Sistem pertanian organik yang berbasis kearifan tradisional tidak hanya berlaku sfesifik terhadap konservasi kawasan alam, namun lebih bersifat luas untuk melakukan pencegahan dan penanggulangan degradasi budaya Bali.
Oleh sebab itu karakter petani perlu dibangun agar dapat memahami setiap hasil yang dicapai, sekaligus berproses lebih efisien, jika memanfaatkan sumberdaya lokal dan tetap berpegang teguh pada kearifan lokal.
"Semua itu sudah mulai dirintis pemerintah setempat dalam mewujudkan pertanian organik," ujar Ni Luh Kartini.
Pemprov Bali melalui Dinas Pertanian Tanaman pangan setempat merangkul 34 kelompok tani untuk mengembangkan dan memanfaatkan usaha tani organik dengan harapan mampu memproduksi dan memanfaatkan pupuk ramah lingkungan dalam proses produksi berbagai jenis komoditi pertanian.
Jumlah kelompok tani itu menghimpun ratusan petani dengan menggarap lahan seluas 517,4 hektare.
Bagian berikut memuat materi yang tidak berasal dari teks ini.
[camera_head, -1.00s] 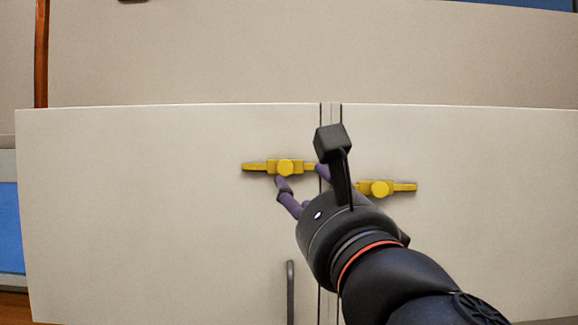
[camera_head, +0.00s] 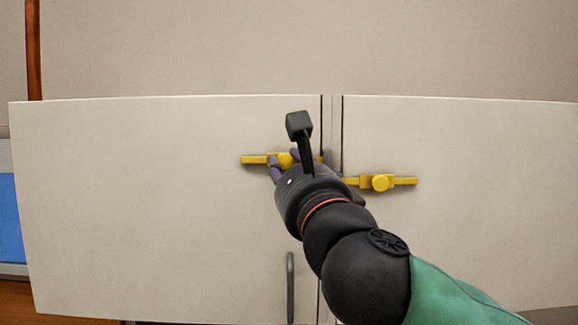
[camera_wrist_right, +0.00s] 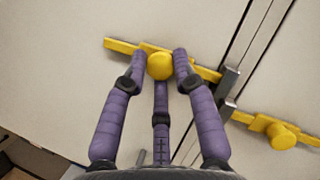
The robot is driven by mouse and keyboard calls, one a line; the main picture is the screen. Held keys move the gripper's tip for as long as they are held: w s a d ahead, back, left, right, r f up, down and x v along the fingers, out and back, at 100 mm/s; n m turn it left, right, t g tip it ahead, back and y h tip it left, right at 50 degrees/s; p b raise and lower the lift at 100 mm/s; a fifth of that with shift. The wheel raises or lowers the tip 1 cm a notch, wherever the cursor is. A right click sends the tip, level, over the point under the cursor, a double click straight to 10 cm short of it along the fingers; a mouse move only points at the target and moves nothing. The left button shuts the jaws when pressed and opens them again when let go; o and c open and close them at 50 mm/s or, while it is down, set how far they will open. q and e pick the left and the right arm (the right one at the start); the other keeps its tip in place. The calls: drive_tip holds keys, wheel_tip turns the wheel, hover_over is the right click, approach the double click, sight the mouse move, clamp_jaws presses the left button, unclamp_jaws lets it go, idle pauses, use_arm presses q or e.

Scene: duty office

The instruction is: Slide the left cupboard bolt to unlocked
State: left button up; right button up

Ke-34 kelompok tani tersebut sebagian besar sudah memperoleh sertifikat organik berkat seluruh proses produksi menerapkan pola ramah lingkungan, tidak lagi menggunakan pestisida maupun pupuk anorganik yang diproduksi pabrik.
Sertifikat organik itu diberikan oleh sebuah lembaga di tingkat nasional maupun internasional yang berwenang untuk itu, yang sebelumnya melakukan penelitian dan pengkajian terhadap seluruh proses produksi yang dilakukan petani.
Kelompok tani itu diharapkan terus bertambah, dengan sasaran nantinya, Bali mampu menjadi pulau organik, yang secara tidak langsung meningkatkan citra Bali di dunia internasional, sekaligus memberikan dampak positif terhadap kehidupan masyarakat setempat, kata Ketut Teneng.(*)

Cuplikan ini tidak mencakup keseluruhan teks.